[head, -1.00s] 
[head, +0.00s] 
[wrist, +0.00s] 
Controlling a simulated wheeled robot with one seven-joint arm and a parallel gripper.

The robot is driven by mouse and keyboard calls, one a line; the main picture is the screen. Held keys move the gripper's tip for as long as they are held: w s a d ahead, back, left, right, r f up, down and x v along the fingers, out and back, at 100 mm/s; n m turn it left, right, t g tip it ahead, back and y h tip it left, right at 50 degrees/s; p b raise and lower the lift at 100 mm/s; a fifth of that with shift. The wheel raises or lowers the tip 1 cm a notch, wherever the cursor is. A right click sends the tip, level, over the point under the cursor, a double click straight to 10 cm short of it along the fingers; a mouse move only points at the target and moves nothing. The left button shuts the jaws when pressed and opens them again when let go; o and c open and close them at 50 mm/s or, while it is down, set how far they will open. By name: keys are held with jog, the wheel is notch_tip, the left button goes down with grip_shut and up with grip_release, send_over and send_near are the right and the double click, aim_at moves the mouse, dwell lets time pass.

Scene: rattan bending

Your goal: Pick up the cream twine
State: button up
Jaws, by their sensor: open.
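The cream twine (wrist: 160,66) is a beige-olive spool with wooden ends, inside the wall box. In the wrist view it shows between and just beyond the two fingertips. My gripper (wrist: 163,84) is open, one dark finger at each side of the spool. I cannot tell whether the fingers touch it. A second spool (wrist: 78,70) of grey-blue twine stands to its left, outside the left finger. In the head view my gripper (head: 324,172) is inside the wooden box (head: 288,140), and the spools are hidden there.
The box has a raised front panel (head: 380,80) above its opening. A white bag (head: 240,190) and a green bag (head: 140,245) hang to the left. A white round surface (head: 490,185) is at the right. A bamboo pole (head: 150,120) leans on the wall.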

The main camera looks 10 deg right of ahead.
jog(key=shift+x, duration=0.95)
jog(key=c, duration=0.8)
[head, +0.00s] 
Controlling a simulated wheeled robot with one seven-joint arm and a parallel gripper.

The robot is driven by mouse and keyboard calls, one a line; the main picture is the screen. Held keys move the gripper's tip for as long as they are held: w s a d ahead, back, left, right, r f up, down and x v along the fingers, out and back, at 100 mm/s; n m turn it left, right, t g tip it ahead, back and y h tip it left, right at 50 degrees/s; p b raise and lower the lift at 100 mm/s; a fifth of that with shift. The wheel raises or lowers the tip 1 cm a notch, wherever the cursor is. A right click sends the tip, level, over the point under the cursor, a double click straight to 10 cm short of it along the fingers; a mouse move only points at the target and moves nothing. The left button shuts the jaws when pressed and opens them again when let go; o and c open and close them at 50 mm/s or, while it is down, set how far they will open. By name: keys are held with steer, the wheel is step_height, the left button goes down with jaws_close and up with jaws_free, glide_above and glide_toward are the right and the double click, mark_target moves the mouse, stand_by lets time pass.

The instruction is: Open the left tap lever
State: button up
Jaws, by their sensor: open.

◆ ◆ ◆ ◆

→ **Brief**
Reproduce each record shown above without altering a single word.

→ **Exercise result**
[head, -1.00s] 
[head, +0.00s] 
[wrist, +0.00s] 
Controlling a simulated wheeled robot with one seven-joint arm and a parallel gripper.

The robot is driven by mouse and keyboard calls, one a line; the main picture is the screen. Held keys move the gripper's tip for as long as they are held: w s a d ahead, back, left, right, r f up, down and x v along the fingers, out and back, at 100 mm/s; n m turn it left, right, t g tip it ahead, back and y h tip it left, right at 50 degrees/s; p b raise and lower the lift at 100 mm/s; a fifth of that with shift. The wheel raises or lowers the tip 1 cm a notch, wherever the cursor is. A right click sends the tip, level, over the point under the cursor, a double click straight to 10 cm short of it along the fingers; a mouse move only points at the target and moves nothing. The left button shuts the jaws when pressed and opens them again when let go; o and c open and close them at 50 mm/s or, while it is down, set how far they will open. By name: keys are held with jog, the wheel is notch_tip, the left button goes down with grip_shut and up with grip_release, send_over and send_near are the right and the double click, aim_at moves the mouse, dwell lets time pass.

Scene: rattan bending

Your goal: Pick up the cream twine
State: button up
Jaws, by their sensor: open.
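The cream twine (wrist: 160,66) is a beige-olive spool with wooden ends, inside the wall box. In the wrist view it shows between and just beyond the two fingertips. My gripper (wrist: 163,84) is open, one dark finger at each side of the spool. I cannot tell whether the fingers touch it. A second spool (wrist: 78,70) of grey-blue twine stands to its left, outside the left finger. In the head view my gripper (head: 324,172) is inside the wooden box (head: 288,140), and the spools are hidden there.
The box has a raised front panel (head: 380,80) above its opening. A white bag (head: 240,190) and a green bag (head: 140,245) hang to the left. A white round surface (head: 490,185) is at the right. A bamboo pole (head: 150,120) leans on the wall.

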The main camera looks 10 deg right of ahead.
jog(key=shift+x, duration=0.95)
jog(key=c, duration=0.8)
[head, +0.00s] 
Controlling a simulated wheeled robot with one seven-joint arm and a parallel gripper.

The robot is driven by mouse and keyboard calls, one a line; the main picture is the screen. Held keys move the gripper's tip for as long as they are held: w s a d ahead, back, left, right, r f up, down and x v along the fingers, out and back, at 100 mm/s; n m turn it left, right, t g tip it ahead, back and y h tip it left, right at 50 degrees/s; p b raise and lower the lift at 100 mm/s; a fifth of that with shift. The wheel raises or lowers the tip 1 cm a notch, wherever the cursor is. A right click sends the tip, level, over the point under the cursor, a double click straight to 10 cm short of it along the fingers; a mouse move only points at the target and moves nothing. The left button shuts the jaws when pressed and opens them again when let go; o and c open and close them at 50 mm/s or, while it is down, set how far they will open. By name: keys are held with steer, the wheel is step_height, the left button goes down with jaws_close and up with jaws_free, glide_above and glide_toward are the right and the double click, mark_target moves the mouse, stand_by lets time pass.

The instruction is: Open the left tap lever
State: button up
Jaws, by their sensor: open.

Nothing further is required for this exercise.